Task details - Set down, without alteration, the lines from the one that contains "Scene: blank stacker" through the final line of the material below.

[Saved entries]

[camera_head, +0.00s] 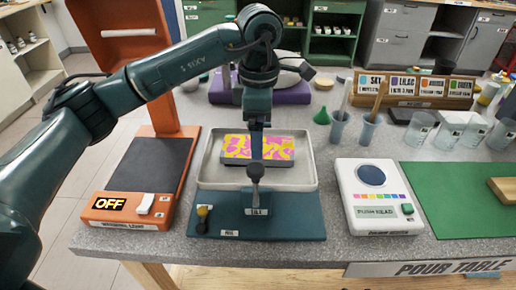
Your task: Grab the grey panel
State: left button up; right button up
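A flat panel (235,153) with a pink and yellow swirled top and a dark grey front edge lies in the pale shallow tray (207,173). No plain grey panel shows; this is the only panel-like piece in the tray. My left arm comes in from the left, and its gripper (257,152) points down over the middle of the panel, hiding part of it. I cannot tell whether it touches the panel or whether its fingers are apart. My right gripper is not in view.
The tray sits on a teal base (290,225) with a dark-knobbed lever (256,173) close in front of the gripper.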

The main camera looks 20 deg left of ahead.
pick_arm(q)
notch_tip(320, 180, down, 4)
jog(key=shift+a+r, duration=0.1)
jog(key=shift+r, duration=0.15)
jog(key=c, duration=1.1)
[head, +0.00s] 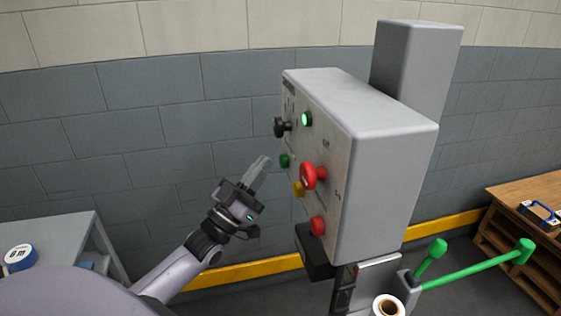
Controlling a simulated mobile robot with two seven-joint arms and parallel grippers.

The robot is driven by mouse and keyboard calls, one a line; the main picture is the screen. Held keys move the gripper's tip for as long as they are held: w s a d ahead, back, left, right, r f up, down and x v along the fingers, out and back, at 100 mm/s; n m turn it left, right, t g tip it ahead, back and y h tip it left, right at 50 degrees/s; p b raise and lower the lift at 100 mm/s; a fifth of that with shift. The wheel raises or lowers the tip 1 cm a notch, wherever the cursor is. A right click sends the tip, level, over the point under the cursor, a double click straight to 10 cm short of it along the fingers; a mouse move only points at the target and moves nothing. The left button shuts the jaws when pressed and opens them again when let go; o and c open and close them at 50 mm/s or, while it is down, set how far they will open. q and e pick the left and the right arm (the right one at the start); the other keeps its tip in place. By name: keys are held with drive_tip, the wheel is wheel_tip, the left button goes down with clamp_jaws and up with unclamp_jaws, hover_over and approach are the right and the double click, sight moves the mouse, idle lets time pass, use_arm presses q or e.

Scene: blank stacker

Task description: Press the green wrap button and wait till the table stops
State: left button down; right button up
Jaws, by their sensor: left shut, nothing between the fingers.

Answer below -
Scene: blank stacker

Task description: Press the green wrap button and wait till the table stops
State: left button down; right button up
Jaws, by their sensor: left shut, nothing between the fingers.

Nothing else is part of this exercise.